BEGIN EXTRACTED INFORMATION
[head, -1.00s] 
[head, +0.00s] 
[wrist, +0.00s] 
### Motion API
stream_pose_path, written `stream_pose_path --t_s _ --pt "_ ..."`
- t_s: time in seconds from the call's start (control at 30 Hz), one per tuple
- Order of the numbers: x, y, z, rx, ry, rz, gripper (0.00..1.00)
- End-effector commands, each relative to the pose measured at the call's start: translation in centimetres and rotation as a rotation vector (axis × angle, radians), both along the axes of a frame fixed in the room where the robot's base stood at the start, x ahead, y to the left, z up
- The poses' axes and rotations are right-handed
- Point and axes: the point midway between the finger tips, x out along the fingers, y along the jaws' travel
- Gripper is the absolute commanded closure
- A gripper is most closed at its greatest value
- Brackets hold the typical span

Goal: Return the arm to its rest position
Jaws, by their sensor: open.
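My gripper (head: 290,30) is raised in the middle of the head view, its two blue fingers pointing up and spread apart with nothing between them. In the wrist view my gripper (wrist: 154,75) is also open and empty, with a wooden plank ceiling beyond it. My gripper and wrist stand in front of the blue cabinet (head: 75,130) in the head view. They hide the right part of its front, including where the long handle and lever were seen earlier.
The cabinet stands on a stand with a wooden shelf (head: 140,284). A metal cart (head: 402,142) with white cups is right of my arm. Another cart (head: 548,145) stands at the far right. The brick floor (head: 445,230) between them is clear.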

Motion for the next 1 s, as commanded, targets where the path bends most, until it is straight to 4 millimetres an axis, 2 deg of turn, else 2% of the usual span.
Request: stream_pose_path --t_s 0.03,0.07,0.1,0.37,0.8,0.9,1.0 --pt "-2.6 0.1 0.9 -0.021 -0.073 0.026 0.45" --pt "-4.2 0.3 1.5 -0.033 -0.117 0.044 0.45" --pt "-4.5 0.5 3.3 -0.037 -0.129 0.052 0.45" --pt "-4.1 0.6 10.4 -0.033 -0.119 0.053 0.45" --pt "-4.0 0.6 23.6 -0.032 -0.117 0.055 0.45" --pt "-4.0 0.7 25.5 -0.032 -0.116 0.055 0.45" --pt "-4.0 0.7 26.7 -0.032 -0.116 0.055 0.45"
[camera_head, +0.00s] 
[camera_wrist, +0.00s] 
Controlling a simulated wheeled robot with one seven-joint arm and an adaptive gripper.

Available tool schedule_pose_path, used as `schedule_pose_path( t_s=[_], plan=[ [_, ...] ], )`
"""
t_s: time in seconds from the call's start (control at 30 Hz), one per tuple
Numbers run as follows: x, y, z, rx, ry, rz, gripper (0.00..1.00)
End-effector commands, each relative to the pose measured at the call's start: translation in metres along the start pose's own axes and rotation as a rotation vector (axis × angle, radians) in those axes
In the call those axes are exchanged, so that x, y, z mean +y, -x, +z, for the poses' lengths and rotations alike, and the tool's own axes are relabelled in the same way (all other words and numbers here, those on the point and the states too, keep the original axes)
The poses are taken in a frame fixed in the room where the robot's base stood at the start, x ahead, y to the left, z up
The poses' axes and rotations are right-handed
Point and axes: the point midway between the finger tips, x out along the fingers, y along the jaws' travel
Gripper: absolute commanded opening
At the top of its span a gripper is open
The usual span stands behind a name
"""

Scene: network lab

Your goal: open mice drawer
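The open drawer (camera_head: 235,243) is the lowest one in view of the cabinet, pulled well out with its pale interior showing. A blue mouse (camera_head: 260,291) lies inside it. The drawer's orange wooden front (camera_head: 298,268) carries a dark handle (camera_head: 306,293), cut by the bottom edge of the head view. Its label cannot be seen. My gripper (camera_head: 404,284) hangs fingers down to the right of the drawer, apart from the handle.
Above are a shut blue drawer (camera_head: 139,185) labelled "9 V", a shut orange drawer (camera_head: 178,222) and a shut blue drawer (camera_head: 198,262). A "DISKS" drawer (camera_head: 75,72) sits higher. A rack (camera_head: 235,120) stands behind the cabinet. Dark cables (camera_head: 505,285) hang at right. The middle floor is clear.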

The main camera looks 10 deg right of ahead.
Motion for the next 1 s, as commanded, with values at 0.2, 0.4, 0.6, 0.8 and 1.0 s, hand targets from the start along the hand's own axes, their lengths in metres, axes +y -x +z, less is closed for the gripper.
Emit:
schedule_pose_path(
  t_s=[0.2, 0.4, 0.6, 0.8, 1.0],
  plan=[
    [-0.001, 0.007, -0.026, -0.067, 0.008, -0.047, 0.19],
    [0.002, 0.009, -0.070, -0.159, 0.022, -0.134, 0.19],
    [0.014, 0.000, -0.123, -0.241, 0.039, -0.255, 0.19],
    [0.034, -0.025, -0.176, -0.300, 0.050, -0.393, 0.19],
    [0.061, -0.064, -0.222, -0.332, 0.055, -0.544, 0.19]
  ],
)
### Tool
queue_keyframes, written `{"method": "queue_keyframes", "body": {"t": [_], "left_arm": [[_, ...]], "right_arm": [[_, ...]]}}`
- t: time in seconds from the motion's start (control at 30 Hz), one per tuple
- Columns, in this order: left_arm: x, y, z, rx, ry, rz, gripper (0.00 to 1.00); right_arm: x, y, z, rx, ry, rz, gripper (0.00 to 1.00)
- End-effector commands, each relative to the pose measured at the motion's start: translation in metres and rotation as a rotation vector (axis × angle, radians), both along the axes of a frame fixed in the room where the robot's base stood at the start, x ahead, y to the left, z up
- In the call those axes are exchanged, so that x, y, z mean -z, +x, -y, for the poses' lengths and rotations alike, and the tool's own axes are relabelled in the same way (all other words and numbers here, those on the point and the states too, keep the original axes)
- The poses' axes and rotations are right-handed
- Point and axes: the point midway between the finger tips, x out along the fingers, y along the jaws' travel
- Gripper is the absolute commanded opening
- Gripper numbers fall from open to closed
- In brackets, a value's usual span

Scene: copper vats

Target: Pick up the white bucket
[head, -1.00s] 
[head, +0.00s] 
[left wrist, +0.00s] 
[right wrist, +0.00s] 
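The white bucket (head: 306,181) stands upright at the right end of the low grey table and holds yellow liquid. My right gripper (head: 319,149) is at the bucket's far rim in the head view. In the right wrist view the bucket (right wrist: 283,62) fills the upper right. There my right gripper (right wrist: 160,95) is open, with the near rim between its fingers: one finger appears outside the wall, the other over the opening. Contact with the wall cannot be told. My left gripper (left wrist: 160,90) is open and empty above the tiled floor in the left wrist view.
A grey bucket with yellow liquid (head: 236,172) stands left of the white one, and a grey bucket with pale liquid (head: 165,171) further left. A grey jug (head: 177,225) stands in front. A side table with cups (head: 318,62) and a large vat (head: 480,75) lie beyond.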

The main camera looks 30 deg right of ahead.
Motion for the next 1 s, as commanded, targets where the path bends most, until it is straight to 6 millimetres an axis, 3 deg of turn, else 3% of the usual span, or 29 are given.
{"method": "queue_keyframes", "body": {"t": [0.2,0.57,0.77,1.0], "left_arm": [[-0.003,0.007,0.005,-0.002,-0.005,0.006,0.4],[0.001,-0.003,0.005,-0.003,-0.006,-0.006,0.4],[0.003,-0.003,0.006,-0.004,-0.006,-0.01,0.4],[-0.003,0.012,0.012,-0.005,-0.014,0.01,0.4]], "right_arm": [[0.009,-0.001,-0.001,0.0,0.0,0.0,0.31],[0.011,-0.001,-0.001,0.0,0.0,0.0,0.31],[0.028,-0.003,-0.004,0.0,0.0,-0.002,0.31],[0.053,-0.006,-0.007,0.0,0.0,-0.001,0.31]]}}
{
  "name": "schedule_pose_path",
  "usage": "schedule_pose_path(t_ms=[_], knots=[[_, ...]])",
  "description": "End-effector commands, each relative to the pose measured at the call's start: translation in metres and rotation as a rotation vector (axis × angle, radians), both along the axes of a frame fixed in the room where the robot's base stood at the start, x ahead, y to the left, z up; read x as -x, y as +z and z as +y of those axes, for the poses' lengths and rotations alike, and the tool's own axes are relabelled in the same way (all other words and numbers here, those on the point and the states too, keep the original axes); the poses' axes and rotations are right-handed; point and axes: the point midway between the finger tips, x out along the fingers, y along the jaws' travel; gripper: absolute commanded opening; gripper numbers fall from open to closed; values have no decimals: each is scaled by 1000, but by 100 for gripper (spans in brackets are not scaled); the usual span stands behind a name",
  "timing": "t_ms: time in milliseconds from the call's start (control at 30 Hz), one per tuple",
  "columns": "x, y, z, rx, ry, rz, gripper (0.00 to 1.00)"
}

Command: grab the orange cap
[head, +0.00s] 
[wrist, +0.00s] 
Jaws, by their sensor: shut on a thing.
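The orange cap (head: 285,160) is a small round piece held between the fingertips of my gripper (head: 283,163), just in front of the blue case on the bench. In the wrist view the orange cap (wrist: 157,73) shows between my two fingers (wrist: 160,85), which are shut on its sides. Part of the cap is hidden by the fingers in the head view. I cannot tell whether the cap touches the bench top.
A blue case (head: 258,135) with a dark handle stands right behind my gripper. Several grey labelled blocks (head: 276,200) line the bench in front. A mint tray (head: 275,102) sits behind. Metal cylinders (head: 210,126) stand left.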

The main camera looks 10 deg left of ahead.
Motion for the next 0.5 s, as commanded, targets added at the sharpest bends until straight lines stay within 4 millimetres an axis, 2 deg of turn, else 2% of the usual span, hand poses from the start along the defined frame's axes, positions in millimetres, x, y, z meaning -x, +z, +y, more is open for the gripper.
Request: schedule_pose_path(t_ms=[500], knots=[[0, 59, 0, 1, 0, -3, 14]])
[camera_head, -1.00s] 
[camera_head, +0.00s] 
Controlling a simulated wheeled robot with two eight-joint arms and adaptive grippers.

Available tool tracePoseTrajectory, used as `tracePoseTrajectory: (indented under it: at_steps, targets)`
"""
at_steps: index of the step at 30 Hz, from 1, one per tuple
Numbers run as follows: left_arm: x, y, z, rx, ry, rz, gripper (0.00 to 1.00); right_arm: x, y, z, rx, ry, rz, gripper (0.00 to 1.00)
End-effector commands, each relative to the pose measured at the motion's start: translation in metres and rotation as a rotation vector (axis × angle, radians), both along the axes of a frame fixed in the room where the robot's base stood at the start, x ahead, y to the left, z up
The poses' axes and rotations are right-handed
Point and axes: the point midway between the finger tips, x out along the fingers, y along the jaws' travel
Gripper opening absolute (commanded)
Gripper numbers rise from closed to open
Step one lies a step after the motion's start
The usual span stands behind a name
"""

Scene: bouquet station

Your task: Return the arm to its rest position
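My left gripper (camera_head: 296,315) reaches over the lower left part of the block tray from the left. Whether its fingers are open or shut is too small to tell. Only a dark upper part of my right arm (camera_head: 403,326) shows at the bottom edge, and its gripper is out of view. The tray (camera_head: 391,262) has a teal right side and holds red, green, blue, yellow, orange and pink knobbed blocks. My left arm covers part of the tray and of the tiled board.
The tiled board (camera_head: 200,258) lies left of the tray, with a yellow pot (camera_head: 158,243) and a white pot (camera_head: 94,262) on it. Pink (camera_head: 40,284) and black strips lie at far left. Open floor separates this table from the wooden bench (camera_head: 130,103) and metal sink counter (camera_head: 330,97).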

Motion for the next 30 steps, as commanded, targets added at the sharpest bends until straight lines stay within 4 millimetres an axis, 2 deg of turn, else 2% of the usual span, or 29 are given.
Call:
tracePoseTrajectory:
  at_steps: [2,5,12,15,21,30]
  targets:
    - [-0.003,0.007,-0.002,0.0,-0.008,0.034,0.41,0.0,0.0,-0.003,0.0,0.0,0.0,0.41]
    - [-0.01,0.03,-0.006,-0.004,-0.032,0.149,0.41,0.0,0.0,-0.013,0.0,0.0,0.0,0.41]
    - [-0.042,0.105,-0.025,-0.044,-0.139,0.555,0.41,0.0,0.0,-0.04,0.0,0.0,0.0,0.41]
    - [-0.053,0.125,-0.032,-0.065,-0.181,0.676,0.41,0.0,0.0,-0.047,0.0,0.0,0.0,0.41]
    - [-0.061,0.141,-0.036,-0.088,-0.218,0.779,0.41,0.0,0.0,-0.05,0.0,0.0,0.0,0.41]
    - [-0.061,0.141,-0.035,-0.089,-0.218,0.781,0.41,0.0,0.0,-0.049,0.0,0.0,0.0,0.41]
END EXTRACTED INFORMATION
WRITTEN EXERCISE
Pull out all lines in the data above that include "closed".

EXERCISE RESULT
- A gripper is most closed at its greatest value
Motion for the next 1 s, as commanded, with values at 0.2, 0.4, 0.6, 0.8 and 1.0 s, hand targets from the start along the hand's own axes, their lengths in metres, axes +y -x +z, less is closed for the gripper.
- Gripper numbers fall from open to closed
  "description": "End-effector commands, each relative to the pose measured at the call's start: translation in metres and rotation as a rotation vector (axis × angle, radians), both along the axes of a frame fixed in the room where the robot's base stood at the start, x ahead, y to the left, z up; read x as -x, y as +z and z as +y of those axes, for the poses' lengths and rotations alike, and the tool's own axes are relabelled in the same way (all other words and numbers here, those on the point and the states too, keep the original axes); the poses' axes and rotations are right-handed; point and axes: the point midway between the finger tips, x out along the fingers, y along the jaws' travel; gripper: absolute commanded opening; gripper numbers fall from open to closed; values have no decimals: each is scaled by 1000, but by 100 for gripper (spans in brackets are not scaled); the usual span stands behind a name",
Gripper numbers rise from closed to open

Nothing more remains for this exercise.